» **SHORT EXERCISE**: Repeat word for word the lines from the top of the records through the line containing "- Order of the", and skip the pictures.

#### PROVIDED DATA

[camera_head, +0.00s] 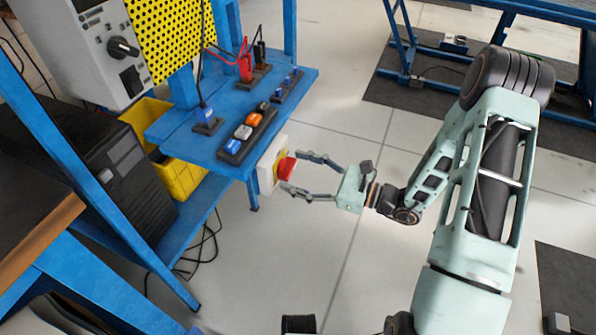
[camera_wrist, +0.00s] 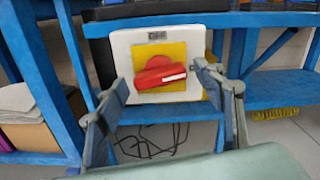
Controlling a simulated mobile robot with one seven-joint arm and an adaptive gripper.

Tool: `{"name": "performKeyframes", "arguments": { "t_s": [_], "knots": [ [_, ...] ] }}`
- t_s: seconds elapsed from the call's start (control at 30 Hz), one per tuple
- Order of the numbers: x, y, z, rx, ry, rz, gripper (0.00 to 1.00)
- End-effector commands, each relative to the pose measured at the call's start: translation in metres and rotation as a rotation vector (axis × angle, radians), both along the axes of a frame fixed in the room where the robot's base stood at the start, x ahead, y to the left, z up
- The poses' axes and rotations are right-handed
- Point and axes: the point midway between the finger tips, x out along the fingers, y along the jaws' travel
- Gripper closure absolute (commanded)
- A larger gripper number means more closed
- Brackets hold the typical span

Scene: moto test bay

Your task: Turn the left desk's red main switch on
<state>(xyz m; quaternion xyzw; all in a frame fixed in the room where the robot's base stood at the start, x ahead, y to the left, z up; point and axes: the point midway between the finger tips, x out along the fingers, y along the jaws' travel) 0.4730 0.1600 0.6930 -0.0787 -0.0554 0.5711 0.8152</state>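The red main switch (camera_head: 286,167) sits on a yellow plate on a white box (camera_head: 268,180) fixed to the front edge of the blue desk (camera_head: 300,84). In the wrist view the red handle (camera_wrist: 160,78) lies nearly level, slightly tilted up to the right, with a white mark at its right end. A label reading "OFF" (camera_wrist: 157,36) is above it. My gripper (camera_head: 289,172) is open, its fingers pointing at the switch, one on each side. In the wrist view the fingers (camera_wrist: 150,95) stand left and right of the handle; contact cannot be told.
A button strip (camera_head: 247,134) and plugs with cables (camera_head: 245,68) are on the desk top. Cables hang below the switch. The floor (camera_head: 330,225) around my gripper is clear.

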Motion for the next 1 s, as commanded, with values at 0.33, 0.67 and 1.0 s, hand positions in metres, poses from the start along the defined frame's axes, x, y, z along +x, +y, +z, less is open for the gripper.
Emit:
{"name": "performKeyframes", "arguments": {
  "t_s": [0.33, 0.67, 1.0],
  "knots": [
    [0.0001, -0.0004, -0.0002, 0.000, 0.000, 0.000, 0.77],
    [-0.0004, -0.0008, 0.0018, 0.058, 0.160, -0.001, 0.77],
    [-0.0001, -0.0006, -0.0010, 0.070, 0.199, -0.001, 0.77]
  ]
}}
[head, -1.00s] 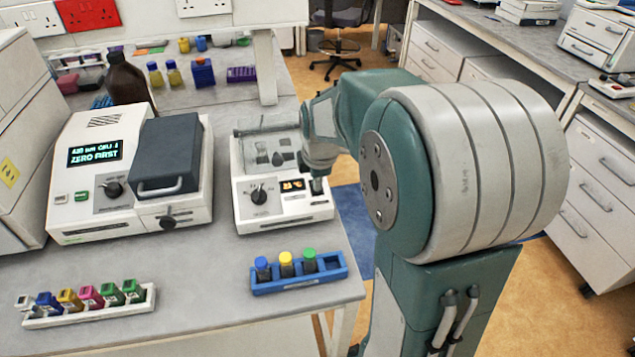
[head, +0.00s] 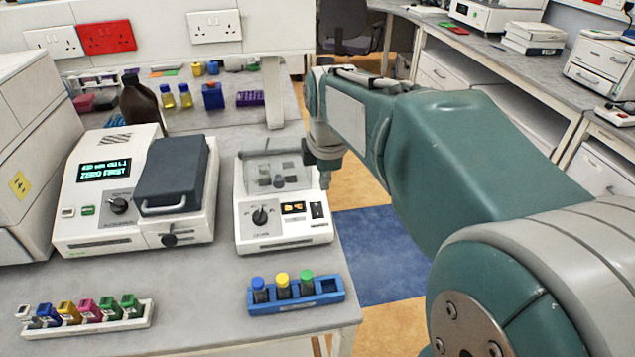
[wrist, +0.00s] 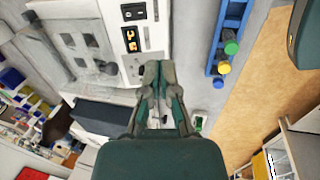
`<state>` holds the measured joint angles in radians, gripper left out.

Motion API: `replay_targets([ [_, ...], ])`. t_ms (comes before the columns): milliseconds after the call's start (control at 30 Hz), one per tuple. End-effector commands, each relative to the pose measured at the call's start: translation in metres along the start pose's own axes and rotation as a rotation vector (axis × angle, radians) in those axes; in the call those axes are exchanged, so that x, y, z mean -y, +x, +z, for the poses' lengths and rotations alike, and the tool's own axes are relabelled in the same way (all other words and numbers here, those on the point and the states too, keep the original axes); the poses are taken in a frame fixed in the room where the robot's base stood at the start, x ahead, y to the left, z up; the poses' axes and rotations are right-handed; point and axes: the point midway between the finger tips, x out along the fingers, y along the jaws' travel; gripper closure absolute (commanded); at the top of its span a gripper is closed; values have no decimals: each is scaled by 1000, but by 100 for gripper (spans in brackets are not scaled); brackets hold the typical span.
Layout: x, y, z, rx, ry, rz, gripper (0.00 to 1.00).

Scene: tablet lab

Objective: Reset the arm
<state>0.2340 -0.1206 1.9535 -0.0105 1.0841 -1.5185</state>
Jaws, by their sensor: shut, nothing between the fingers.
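My gripper (wrist: 158,72) shows in the wrist view with its two fingers together, shut and empty. Beyond its tips in that view lies the white instrument with a small orange display (wrist: 130,40). In the head view my arm reaches in from the right. Its wrist end hangs beside the right edge of the white instrument (head: 285,232), above the bench. The fingers themselves are hard to make out in the head view. I cannot tell from these views how far the fingertips are from the instrument.
A larger instrument (head: 88,225) with a "ZERO FIRST" display stands left on the bench. A blue rack (head: 325,298) with three capped vials and a white rack (head: 85,328) of coloured holders stand in front. A brown bottle (head: 140,103) is behind. Floor right of the bench is open.

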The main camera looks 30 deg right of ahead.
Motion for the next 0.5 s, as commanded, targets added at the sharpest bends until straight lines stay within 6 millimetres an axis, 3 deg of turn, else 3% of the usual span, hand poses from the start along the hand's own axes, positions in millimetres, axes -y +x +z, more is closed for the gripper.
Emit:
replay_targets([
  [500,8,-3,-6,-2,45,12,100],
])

########

» **EXPECTED ANSWER**:
[camera_head, +0.00s] 
[camera_wrist, +0.00s] 
Controlling a simulated mobile robot with one seven-joint arm and an adaptive gripper.

Tool: `{"name": "performKeyframes", "arguments": { "t_s": [_], "knots": [ [_, ...] ] }}`
- t_s: seconds elapsed from the call's start (control at 30 Hz), one per tuple
- Order of the numbers: x, y, z, rx, ry, rz, gripper (0.00 to 1.00)

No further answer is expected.